As they say: there are no stupid questions, only stupid people who ask questions. Which leads me to (nervously) ask, "Of these randomly selected movies set in a circus, which is your favorite?"
Your choices:
The Circus (1928)
Freaks (1932)
At The Circus (1939)
Dumbo (1941)
The Greatest Show On Earth (1952)
The Elephant Man (1980)
Yeah, yeah, I left off your favorite—Laugh, Clown, Laugh or La Strada or Big Top Pee-Wee. And I wanted to vote for Abraham Lincoln this November. Ain't gonna happen. I encourage you to vote anyway.
Apropos of nothing: while researching a project unrelated to this blog, I read up on Lily Langtry ("Lillie" in Britain, usually; "Lily" in America), and without giving her the full-blown Monkey treatment, here's a bit of what I learned:
Born in 1853 the daughter of a disgraced Anglican minister, Emilie Charlotte Le Breton married the wealthy Irish landowner Edward Langtry at the age of twenty and entered London society after sitting for a portrait for painter Frank Miles.
"I would rather have discovered Lillie Langtry than America," said Oscar Wilde. "I resent Mrs Langtry," added George Bernard Shaw. "She has no right to be intelligent, daring and independent, as well as lovely."
Known as "the Jersey Lily"—the official flower of her home island of Jersey—Langtry came to the attention of the Prince of Wales. "Bertie" to his friends, later King Edward VII, the Prince was overly fond of married women and made Langtry his unofficial official mistress, appearing publicly with her at Ascot and the theater, going so far as to introduce her to Queen Victoria.
Encouraged by the legendary actress Sarah Bernhardt, Langtry cashed in on her notoriety and launched a stage career. Although the critics were savage—"There was no denying it," wrote one, "Mrs. Langtry's legs were a total failure"—the public loved her. She toured America several times and acted more or less continuously until her retirement in 1915. Langtry made one movie, His Neighbors Wife, in 1913 (presumed lost).

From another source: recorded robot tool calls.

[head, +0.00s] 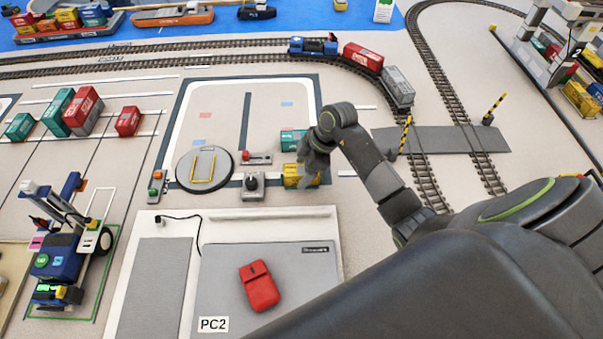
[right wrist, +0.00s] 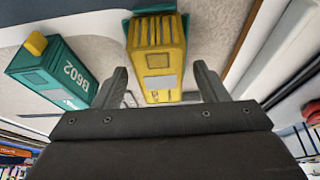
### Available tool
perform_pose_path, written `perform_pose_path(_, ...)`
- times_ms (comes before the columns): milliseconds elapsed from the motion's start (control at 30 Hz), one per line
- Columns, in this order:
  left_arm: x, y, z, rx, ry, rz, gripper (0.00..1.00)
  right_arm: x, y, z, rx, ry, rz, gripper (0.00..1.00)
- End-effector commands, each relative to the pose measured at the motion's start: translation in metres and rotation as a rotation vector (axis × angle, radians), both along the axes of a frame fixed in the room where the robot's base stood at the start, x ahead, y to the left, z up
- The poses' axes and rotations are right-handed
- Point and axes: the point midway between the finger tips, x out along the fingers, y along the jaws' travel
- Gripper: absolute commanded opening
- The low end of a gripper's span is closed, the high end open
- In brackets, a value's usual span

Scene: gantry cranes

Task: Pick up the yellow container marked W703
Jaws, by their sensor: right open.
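The yellow container (head: 293,181) stands at the lower right edge of the white-outlined pad in the head view, partly covered by my right gripper (head: 314,168). In the right wrist view the yellow container (right wrist: 157,62) is upper centre, with one finger of my right gripper (right wrist: 162,86) on each side. The jaws are open, with visible gaps on both sides of it. Its near end reaches between the fingertips; its marking is not readable. My left gripper is not in view.
A teal container (head: 293,140) stands close behind; it reads B602 in the right wrist view (right wrist: 58,75). A joystick box (head: 254,184) and a round turntable (head: 205,169) are to the left.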

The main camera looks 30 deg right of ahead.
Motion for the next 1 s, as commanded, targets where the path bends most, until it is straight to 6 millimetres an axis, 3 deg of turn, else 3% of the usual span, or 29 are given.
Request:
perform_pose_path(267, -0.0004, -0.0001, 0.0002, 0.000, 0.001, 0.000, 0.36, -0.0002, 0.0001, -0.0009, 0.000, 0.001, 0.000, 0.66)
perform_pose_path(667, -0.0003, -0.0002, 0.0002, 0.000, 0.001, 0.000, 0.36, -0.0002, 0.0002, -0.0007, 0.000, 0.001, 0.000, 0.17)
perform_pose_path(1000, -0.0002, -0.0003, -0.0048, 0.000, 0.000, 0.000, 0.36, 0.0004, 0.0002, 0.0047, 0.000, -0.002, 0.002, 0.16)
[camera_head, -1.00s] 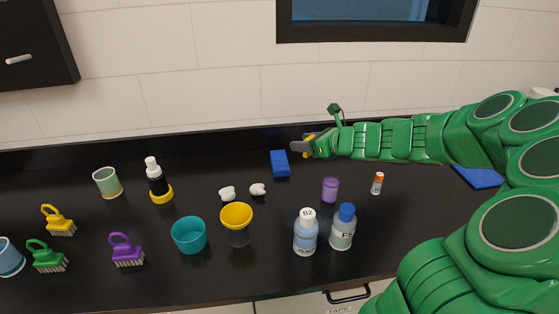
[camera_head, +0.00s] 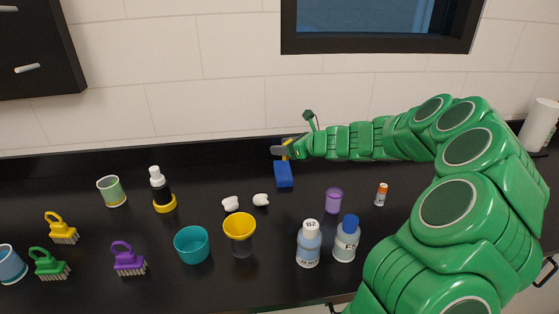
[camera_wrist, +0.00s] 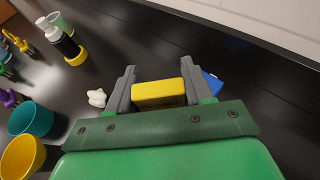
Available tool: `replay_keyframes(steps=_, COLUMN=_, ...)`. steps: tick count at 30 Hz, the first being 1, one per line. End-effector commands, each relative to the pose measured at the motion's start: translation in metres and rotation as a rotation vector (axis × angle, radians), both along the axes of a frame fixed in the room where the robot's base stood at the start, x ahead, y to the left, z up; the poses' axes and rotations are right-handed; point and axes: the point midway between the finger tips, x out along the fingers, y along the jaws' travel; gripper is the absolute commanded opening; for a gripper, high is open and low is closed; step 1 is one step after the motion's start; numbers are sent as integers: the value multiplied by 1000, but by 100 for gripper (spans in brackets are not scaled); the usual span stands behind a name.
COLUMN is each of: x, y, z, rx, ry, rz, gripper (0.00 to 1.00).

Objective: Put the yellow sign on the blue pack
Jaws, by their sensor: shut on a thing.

Langtry was apparently so beautiful, the notorious Judge Roy Bean fell in love with a picture of her, naming his saloon the Jersey Lily. "The purtiest woman in the world," he said.
She and the Prince of Wales eventually had a falling out, according to legend because she dropped a piece of ice down the back of his shirt, but more likely because he couldn't afford her extravagant tastes. "I've spent enough on you to build a battleship," he once complained. "And you've spent enough in me," she allegedly replied, "to float one."
After that, Langtry broke a series of hearts. She became pregnant in 1880 and though it's unclear who the father was—although it certainly was not Edward Langtry—she convinced Prince Louis of Battenberg he was the father. Upon hearing the news, the queen had him assigned to the warship H.M.S. Inconstant. The royal family paid Langtry off and she moved to Paris with yet another man and gave birth to a daughter, Jeanne Marie.
Langtry eventually divorced and remarried, became an American citizen, invested in race horses and wineries, and settled in Monaco, living in a house a discreet distance from her husband, Sir Hugo Gerald de Bathe.
As the man sang in the song, Lily died in 1929, but she still crops up periodically in the culture, most famously as played by Lillian Bond in the 1940 Oscar-winning film The Westerner. In addition, Ava Gardner played her in The Life and Times of Judge Roy Bean in 1972 and Stacy Haiduk portrayed her as the "immortal leader of a sect of vampires" in the, presumably, fictional 1996 television series, Kindred: The Embraced.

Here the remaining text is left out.